Of course this can be partially explained by the fact that I am using spray aerosol cans instead of an airbrush as I am guessing that an airbrush can put down a finer layer of pain, thus negating any noticeable borders between paint patterns.

I can't help but be a little disappointed and have to wonder if I might have done a better job by just brush painting the camo?

Certainly these more subtle paint effects do seem to be best done with an airbrush, but I don't want to buy one of these until I can afford a very good quality one. I shall try a couple more experiments with this Blu-Tack masking technique on some spare plastic packaging to see if altering the hard mask to a softer one can alleviate the noticeable lines between colours.

Wednesday, 7 March 2012

Experiment No. 3 - Camouflage Part 2

Camo colour 2 - Hazel Brown
Having laid down the base camo colour - mid-grey - I was ready for the next paint layer in the three-colour pattern. The second part of this experiment is to try out the BluTack method for masking out camouflage schemes, so here we go...
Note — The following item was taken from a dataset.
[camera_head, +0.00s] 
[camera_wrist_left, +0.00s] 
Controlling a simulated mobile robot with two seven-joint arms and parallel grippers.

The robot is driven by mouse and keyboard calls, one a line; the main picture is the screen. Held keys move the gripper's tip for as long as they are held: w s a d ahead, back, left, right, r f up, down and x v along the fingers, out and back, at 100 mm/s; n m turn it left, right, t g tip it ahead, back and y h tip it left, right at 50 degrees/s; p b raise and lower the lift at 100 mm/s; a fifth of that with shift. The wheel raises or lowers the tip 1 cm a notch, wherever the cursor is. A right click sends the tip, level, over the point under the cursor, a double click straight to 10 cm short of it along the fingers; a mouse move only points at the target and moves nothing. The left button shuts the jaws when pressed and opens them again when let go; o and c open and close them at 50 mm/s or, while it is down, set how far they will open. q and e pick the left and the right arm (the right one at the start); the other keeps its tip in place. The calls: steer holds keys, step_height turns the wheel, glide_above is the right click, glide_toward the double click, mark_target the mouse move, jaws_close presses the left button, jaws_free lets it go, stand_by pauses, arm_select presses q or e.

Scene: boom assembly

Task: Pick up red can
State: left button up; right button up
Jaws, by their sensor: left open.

Applying the BluTack is - it has to be said - a little pain-staking, but it is quicker than the masking tape method AND it is better for making organic and rounded shapes. I do worry a little about how easy it will be to lift off, but we shall see.

The spray paint I used was Tamiya's TS-1 acrylic Red Brown and it's exactly the colour shade I wanted, though it is slightly glossy...



My main concerns are as follows:
1. WIll the various layers, sprayed one over another, leave a noticeable hard edge between the colours?
2. How easy will the BluTack be to remove?
3. Will the additional over-spraying cover up fine detail on the model?

Number one is the critical one. Not being very experienced in masking the couple i have done have produced noticeable ridges where one colour meets another, this seems partly due to my dependance on spray can paint which puts down a thicker coat of paint than airbrushing.